We invite short 2-slide presentations or demos on available and upcoming resources, tools, needs, challenges in data integration and software sharing practices in our community. We would like to have time for discussion on improving the data and software infrastructure for geospace science.

Agenda

This initiative is also part of the NSF EarthCube activities. At the session on Data Integration and Software Practices in Geospace Science on Monday afternoon, many current and proposed EarthCube projects will be discussed along with other initiatives in data integration space. The lineup is as follows:

1:30-2:15 Yolanda Gil: Geoscience Paper of the Future
2:15-2:30 Tanu Malik: Reproducibility in Geosciences/Introduction to GeoDataspace, and EarthCube building blocks project
2:30-2:40 Phil Erickson: Open source Python data integration effort
2:40-2:50 Russell Cosgrove/Todd Valentic: Integrated Geospace Observatory, and EarthCube integrative activity project
2:50-3:00 Xueling Shi: DavitPy, a Python library for SuperDARN data processing
3:00-3:10 Tomoko Matsuo/Liam Kilcommons: Distributable AMIE
3:10-3:20 Jesper Gjerlov: Magnetosphere-Ionosphere-Atmosphere-Coupling Project (MIAC)
3:20-3:30 Michael Hirsch: Curating, distributing and managing large datasets

We look forward to enthusiastic participation from the larger CEDAR community.

Justification

Characterization of geospace system relies on observations from various instruments, models with a variety of frameworks and inputs, effective analysis of data and assimilation of these data into the models to improve predictive capability of the models. The 2012 Decadal Survey for Solar and Space Physics recognized the need to create an effective data environment to enhance the space physics research. This includes coordinated development of data systems infrastructure, community based data mining and assimilation tools, exploitation of emergeing technologies and community oversight of emerging, integrated data systems. The decadal survey also recognized that much of the data infrastructure and analysis tools development has happened in an uncoordinated fashion. This is largely true for the geospace communities including CEDAR and GEM.

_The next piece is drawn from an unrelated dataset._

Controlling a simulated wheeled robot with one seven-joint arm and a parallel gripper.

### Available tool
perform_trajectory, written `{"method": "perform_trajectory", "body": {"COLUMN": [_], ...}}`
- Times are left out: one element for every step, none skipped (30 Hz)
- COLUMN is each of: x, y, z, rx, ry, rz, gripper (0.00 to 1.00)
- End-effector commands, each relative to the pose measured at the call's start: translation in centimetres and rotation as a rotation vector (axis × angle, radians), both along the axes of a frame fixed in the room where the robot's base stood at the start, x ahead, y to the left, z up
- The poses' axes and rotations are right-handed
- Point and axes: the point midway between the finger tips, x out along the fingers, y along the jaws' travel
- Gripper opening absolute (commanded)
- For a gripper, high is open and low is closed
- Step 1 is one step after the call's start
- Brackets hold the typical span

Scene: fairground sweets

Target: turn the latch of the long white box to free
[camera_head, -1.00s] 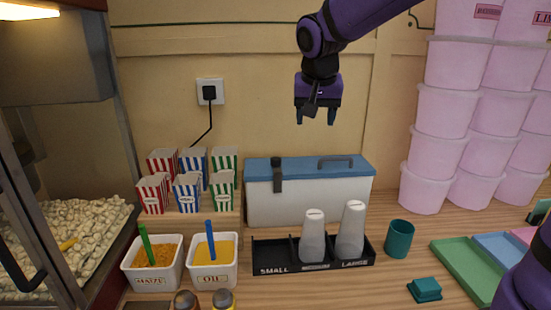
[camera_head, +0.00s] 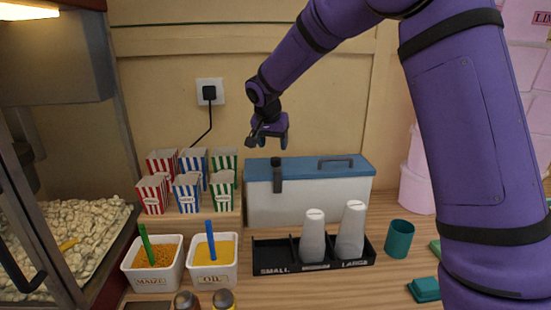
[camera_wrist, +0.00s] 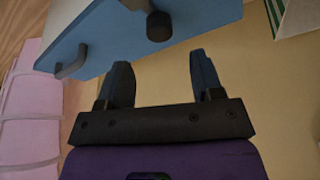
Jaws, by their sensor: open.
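The long white box (camera_head: 310,207) with a blue lid (camera_head: 300,172) stands against the back wall. Its dark latch (camera_head: 277,178) is at the left part of the lid, hanging down over the front face. A dark handle (camera_head: 336,162) is on the lid's right part. In the wrist view the blue lid (camera_wrist: 112,40) fills the top left, with the latch's round dark knob (camera_wrist: 159,26) just beyond my fingers. My gripper (camera_head: 269,140) is open and empty, above and slightly left of the latch, apart from it. It also shows in the wrist view (camera_wrist: 163,82).
Striped popcorn boxes (camera_head: 190,180) stand just left of the box. A black cup tray (camera_head: 270,258) with stacked white cups is in front. Tubs of maize (camera_head: 152,282) and oil (camera_head: 212,276) stand front left. Pink tubs (camera_head: 416,190) are at the right, partly behind my arm.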

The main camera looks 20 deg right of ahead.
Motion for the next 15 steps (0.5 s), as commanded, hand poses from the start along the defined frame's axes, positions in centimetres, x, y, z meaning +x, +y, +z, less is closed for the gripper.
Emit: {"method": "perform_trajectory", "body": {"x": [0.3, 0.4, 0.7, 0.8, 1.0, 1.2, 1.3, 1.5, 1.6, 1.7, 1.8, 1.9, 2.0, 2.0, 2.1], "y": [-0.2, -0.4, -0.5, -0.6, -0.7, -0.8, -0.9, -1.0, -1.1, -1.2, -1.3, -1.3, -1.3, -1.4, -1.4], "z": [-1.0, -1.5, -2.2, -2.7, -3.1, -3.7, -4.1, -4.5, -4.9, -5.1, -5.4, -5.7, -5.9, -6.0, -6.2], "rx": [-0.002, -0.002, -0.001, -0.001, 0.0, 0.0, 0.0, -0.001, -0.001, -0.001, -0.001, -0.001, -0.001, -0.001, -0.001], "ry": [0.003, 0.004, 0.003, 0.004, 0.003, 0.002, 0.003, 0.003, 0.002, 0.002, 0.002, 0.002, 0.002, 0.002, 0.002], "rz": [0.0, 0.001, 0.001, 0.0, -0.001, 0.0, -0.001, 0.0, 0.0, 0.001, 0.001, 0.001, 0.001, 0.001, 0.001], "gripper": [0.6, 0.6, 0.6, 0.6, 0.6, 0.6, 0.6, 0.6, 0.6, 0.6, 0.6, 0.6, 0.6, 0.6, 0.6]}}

Reference: 2012 Decadal Survey for Solar and Space Physics Appendix B

The 2011 CEDAR strategic plan thrust #6 calls out the need to Manage, Mine and Manipulate Geoscience Data and Models. The rationale for this approach is to discover correlations, understanding causalities, and contribute to determining the evolution of geospace using data spanning space and time. This includes developing and implementing standardized data formats, and developing data assimilation schemes to integrate data with models among other things.

NASA and NSF have put significant resources in the cyberinfrastructure and data science development in recent years. One of the latest NSF initiatives is called EarthCube that aims to bring geoscientists and computer scientists together to solve scientific challenges in geoscience. Geospace sciences is woefully underrepresented in the EarthCube community even though the concepts beind developed through it are equally applicable to geospace sciences. Many other geoscience communities have developed data and software standards and frameworks that aid the scientists in curating, managing and mining both the data and software tools. We would like to start the conversation on the topic of data and software standardization, mining, assimilation and curation in CEDAR and GEM fields. We anticipate this to be a recurring workshop at subsequent CEDAR and GEM meetings.